Sam: I’m like Jimmy Durante. I got a million of ‘em. I was inducted with Butterfield at The Rock and Roll Hall of Fame in 2015.
Lauren: So, THAT felt like a career breakthrough to say the least. Sam: I sleep with that trophy; I sleep with it on my pillow.
Lauren: I would too. Yeah, congratulations! To both of you.
Sam: Thank you. Thank you very much. It’s just been great. The people around me looking out for me — it’s just — all the people I’ve worked with I’ve enjoyed working with. Like I said, I always went where there was a dollar more.
Lauren: Yeah, it’s been a fascinating road for you.
Sam: I think I stayed with Wolf longer than anybody. And I’ve been with Corky Siegel for 100 years already.
Lauren: I just want to let you know it’s been an honor talking to both of you. Thank you so much for your time.
Sam: Thank you.
John: Thank you for your interest, Lauren. We really appreciate it.
Lauren: Of course I’m very interested.
Sam: John? Hello?
Lauren: Sam, I think he is off the line now.
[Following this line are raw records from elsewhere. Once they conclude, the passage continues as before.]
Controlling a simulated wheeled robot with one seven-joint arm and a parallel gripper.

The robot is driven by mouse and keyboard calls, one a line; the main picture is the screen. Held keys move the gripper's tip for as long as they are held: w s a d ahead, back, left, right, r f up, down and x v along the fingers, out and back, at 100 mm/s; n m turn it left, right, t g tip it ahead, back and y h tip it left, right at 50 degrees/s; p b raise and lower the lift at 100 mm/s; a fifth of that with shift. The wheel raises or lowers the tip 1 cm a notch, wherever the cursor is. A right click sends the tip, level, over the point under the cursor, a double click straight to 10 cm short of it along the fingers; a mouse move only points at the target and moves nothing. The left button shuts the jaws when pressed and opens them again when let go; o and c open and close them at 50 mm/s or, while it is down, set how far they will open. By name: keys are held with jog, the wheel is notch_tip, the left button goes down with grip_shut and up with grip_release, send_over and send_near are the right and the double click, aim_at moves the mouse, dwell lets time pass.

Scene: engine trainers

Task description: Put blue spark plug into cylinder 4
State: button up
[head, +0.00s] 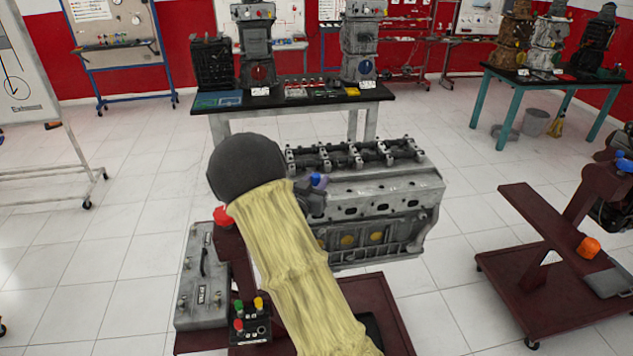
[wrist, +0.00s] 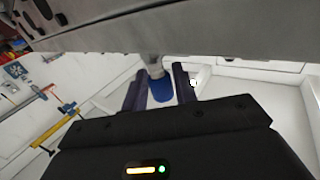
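The blue spark plug (wrist: 162,90) lies between the two fingers of my gripper (wrist: 160,82) in the wrist view, its pale tip towards the grey engine block (wrist: 200,35). Narrow gaps seem to show beside its blue end, so I cannot tell whether the fingers touch it. In the head view my gripper (head: 318,188) is at the left end of the engine block (head: 385,190), with a bit of blue (head: 316,179) at its fingers. Several dark holes line the block's sloped side. The hole nearest my gripper is hidden, and how deep the plug sits cannot be seen.
A control box (head: 250,325) with green, yellow and red pieces and a grey case (head: 198,285) stand left of my arm. A dark red stand (head: 540,265) is at the right. A bench (head: 290,100) with engine parts stands behind. Tiled floor between is clear.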

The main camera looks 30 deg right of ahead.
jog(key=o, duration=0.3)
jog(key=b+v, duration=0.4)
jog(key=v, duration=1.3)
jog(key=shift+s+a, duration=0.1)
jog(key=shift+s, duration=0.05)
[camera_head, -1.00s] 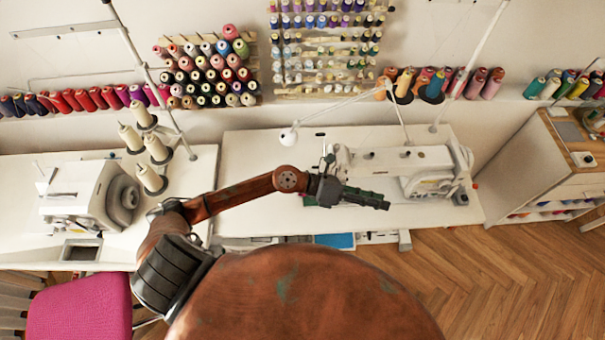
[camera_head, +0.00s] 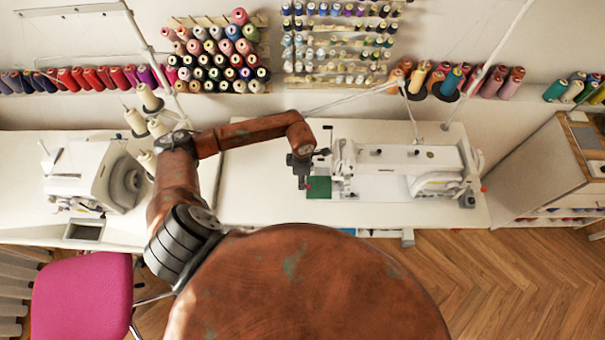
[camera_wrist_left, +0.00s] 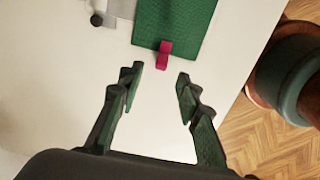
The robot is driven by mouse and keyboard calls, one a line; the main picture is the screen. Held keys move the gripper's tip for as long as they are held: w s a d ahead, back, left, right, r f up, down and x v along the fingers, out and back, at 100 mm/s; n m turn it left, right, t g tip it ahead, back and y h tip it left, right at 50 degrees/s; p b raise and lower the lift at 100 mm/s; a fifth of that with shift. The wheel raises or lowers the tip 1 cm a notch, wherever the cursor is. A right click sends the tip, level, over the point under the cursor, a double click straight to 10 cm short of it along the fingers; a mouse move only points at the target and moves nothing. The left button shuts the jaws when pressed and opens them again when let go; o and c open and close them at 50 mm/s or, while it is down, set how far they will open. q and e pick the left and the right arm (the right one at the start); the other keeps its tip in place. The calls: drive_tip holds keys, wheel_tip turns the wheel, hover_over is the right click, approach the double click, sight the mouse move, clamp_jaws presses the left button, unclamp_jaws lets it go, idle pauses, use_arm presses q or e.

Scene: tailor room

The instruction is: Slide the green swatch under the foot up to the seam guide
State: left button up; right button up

Sam: Oh, OK. Will I see you at one of these things they got coming up? Will you be at any of them?
Lauren: Where, exactly? At the screening? Do you still live in Chicago?
Lauren: Did you know that I live in Florida?
Sam: I was there a couple years ago. They brought me there and put a band around me, some local musicians. It was in Tallahassee. I liked the raw boiled peanuts.
Lauren: Oh, yeah. Always the best. And the farther into the country you get, the better they taste.
Sam: I think about them all the time. I can’t chew ‘em, but I can smell ‘em good. I got teeth. They don’t belong to me, but I got ‘em.
Lauren: They belong to you.
Sam: Oh, OK. Paid for in full.
Lauren: To answer your question, I won’t be at the screening. But I wish I could be. I haven’t planned it yet, but the next vacation I see myself taking is Chicago.
Sam: I’ll tell you like Bob Barker, “Come on down!”
Lauren: I will visit you, of course!
Sam: OK. Please do. I’d like to show you some of the photos I got too.
Lauren: I would love that! Let’s keep in touch, OK?
Sam: OK. Promise. You know how to pinpoint me at all times. I can’t get lost from here.